• [Set task]: Quote exactly, and only, the lines from the one with "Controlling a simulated" through the end of the listing.

• [Data provided]:
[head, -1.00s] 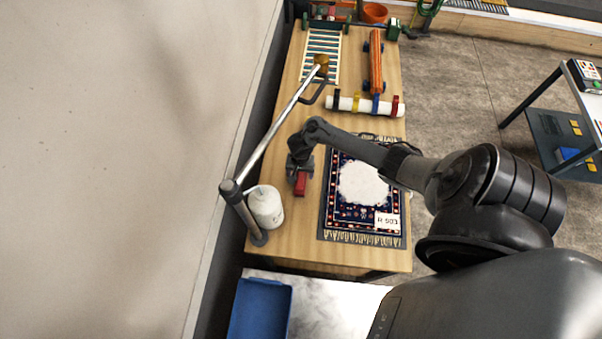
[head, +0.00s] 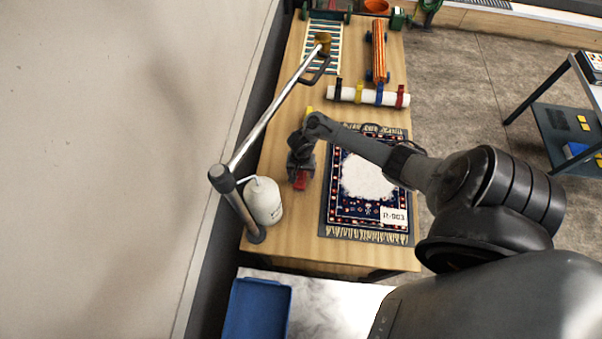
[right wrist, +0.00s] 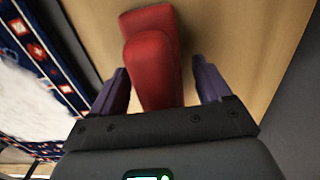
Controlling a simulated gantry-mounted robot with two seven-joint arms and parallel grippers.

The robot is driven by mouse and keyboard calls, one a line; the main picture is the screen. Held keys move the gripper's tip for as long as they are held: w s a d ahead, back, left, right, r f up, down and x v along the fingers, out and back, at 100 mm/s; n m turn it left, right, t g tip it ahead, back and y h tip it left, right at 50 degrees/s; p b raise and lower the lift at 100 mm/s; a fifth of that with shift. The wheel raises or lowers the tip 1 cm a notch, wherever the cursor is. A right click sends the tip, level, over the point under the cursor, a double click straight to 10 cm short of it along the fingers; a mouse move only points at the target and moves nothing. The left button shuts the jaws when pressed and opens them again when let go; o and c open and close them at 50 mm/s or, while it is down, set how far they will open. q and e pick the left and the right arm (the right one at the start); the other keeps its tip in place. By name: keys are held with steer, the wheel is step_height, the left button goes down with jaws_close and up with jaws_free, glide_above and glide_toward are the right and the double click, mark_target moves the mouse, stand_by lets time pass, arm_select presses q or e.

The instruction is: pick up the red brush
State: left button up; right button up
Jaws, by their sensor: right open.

• [Exercise solution]:
Controlling a simulated gantry-mounted robot with two seven-joint arms and parallel grippers.

The robot is driven by mouse and keyboard calls, one a line; the main picture is the screen. Held keys move the gripper's tip for as long as they are held: w s a d ahead, back, left, right, r f up, down and x v along the fingers, out and back, at 100 mm/s; n m turn it left, right, t g tip it ahead, back and y h tip it left, right at 50 degrees/s; p b raise and lower the lift at 100 mm/s; a fifth of that with shift. The wheel raises or lowers the tip 1 cm a notch, wherever the cursor is. A right click sends the tip, level, over the point under the cursor, a double click straight to 10 cm short of it along the fingers; a mouse move only points at the target and moves nothing. The left button shuts the jaws when pressed and opens them again when let go; o and c open and close them at 50 mm/s or, while it is down, set how far they will open. q and e pick the left and the right arm (the right one at the start); the other keeps its tip in place. By name: keys are held with steer, the wheel is step_height, the left button goes down with jaws_close and up with jaws_free, glide_above and glide_toward are the right and the double click, mark_target moves the mouse, stand_by lets time pass, arm_select presses q or e.

The instruction is: pick up the red brush
State: left button up; right button up
Jaws, by their sensor: right open.

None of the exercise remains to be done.